If you believe there is illusion, delusion and conflict of interest the market will go down as some "skeptic" brings truth to the light of day. How can Lehman, Hovnanian and other suspects go up with little prospect for earnings? How does GE the "bellweather"... go down on a slight "dissapointment&q... (March blindside on the GE credit side, eh?). WHAT HAPPENS WHEN RECEIPTS TO THE TREASURY GO DOWN AND THE DEFICIT GROWS? Will all of this good news mean a DOW at 16000? How much more debt can we handle and sell to the unsuspecting "investors"?
Yes, last two weeks have been "resilient". My words for it are irrational and wishful thinking. All the cash were trying to predict the bottom and get in before the market goes up, which is usually months before the economy recovers. But Friday reality finally sunk in a little. As eloquently argued by the article (except the title and first two paragraphs), there is no possibility of an economic recovery in sight.
Along the way, of course, we'll no doubt see a few sucker's rallies. I don't fight them. I play along. But I don't fool myself by asking myself the question once very couple of weeks: could this be the bottom?
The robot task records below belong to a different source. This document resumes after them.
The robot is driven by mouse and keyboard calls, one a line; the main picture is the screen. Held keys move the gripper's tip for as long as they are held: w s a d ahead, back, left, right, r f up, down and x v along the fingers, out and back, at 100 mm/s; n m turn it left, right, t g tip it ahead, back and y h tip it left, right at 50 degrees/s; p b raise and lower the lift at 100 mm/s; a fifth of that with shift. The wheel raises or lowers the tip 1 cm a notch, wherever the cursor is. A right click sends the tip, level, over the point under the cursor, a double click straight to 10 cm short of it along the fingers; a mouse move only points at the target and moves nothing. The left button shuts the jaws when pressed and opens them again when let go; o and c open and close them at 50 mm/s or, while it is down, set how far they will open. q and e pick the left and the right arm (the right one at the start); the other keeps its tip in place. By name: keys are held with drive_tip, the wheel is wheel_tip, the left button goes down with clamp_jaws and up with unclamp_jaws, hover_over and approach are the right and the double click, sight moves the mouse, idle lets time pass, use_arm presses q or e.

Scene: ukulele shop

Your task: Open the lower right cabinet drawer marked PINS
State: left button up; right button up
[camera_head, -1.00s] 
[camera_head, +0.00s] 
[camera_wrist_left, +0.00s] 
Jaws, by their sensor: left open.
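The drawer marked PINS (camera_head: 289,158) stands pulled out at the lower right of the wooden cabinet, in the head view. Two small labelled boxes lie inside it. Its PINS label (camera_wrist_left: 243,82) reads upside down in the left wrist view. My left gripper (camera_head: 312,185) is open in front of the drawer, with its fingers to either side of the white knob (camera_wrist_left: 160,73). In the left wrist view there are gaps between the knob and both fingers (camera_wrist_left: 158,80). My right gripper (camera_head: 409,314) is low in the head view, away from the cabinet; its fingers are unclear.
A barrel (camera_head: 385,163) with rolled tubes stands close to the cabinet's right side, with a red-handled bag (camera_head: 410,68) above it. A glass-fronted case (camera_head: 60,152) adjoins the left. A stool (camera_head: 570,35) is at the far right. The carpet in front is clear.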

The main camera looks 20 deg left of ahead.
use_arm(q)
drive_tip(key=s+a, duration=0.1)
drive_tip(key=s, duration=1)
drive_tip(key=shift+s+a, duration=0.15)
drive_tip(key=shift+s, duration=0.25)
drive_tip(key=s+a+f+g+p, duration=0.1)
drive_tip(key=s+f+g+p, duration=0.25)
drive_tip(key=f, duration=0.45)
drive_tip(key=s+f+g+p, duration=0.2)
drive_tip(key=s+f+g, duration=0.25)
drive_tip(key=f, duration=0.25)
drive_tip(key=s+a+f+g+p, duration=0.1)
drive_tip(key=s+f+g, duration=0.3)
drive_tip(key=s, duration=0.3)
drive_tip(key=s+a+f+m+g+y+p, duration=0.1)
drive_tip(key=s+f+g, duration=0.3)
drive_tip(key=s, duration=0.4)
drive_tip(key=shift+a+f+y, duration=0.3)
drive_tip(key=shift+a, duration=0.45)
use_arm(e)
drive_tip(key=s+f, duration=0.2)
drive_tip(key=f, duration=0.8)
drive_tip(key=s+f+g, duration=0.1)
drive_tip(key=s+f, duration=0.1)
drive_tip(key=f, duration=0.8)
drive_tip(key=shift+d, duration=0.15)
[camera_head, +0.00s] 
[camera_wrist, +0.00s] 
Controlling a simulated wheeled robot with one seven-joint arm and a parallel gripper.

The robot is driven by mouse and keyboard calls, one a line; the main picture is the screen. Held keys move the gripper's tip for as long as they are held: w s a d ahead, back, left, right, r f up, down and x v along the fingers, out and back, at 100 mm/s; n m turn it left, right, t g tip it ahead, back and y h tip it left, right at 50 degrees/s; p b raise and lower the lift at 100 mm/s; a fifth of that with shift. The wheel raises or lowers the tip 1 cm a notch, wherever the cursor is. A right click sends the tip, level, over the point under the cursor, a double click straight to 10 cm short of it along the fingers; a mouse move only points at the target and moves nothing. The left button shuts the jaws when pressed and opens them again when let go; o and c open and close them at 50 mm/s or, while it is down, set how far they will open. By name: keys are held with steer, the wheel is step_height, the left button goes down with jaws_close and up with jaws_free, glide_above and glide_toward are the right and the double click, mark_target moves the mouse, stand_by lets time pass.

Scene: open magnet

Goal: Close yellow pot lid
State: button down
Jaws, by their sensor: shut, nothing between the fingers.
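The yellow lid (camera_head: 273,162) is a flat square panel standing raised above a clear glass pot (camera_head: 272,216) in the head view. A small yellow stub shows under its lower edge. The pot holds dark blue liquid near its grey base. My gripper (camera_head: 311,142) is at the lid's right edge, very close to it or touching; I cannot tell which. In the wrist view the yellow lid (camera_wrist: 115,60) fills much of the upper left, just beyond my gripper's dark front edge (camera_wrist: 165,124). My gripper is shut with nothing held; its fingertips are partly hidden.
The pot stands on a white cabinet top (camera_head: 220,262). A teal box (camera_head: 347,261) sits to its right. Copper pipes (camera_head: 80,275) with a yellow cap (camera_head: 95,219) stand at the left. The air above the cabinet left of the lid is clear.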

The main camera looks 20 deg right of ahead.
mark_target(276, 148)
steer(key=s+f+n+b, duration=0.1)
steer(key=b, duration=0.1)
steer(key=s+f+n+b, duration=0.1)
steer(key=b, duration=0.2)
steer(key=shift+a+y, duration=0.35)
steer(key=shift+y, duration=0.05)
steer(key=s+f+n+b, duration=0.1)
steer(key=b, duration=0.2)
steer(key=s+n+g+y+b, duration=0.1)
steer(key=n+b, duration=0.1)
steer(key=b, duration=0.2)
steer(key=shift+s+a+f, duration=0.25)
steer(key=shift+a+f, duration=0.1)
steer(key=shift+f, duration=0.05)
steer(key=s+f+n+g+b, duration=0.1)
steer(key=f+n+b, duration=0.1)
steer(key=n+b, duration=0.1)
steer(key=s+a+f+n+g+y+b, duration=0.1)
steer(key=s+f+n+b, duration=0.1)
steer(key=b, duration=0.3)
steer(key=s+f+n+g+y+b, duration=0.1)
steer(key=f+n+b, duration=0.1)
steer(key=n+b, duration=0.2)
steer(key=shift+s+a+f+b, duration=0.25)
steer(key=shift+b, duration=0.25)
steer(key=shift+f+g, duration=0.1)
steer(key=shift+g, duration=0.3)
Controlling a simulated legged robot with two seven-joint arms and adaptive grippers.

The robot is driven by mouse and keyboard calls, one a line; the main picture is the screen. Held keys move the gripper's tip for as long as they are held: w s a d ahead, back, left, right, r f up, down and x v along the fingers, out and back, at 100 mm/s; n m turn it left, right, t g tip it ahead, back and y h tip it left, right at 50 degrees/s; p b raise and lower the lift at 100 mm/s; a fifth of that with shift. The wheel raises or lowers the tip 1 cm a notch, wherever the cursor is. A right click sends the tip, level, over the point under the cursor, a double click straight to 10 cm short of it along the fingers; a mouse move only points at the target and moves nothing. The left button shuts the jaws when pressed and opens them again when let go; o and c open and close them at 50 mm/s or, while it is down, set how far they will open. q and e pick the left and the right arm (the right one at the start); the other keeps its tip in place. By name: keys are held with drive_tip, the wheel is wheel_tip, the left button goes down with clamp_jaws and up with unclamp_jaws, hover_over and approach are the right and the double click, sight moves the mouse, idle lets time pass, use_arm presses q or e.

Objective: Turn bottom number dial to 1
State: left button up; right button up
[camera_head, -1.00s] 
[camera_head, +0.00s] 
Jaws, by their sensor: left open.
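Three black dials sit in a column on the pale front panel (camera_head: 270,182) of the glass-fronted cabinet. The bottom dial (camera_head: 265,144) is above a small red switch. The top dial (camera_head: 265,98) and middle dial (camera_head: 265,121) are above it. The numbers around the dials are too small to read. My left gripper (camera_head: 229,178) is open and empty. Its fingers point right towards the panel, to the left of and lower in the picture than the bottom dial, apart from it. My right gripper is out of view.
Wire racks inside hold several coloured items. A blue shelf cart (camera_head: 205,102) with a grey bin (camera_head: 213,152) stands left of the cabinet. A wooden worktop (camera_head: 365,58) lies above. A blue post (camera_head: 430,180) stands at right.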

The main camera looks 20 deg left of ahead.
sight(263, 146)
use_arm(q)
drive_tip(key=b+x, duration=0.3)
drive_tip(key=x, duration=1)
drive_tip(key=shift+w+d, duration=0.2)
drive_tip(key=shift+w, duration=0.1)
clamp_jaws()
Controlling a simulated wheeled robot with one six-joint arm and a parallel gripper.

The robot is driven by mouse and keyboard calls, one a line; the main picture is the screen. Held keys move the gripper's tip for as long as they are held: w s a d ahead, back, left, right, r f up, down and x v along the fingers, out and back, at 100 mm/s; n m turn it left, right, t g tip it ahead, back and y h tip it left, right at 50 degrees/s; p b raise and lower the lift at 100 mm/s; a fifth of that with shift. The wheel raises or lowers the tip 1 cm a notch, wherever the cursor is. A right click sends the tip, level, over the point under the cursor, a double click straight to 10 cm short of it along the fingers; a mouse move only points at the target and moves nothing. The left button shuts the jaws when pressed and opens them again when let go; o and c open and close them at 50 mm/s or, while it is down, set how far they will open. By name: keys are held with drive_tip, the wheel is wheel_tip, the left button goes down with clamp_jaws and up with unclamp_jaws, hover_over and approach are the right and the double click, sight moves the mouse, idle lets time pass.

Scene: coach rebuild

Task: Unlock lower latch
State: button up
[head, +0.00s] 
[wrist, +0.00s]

After the earnings storm in next two weeks, we could very well have yet another sucker's rally. But no, it would not be the bottom.
As for resiliency in the market, not a single bear market has gone
down in a straight line. Some of the most spectacular rallies take
place during a bear market. They are caused by bargain hunters coming in thinking this is the bottom and short sellers forced to cover.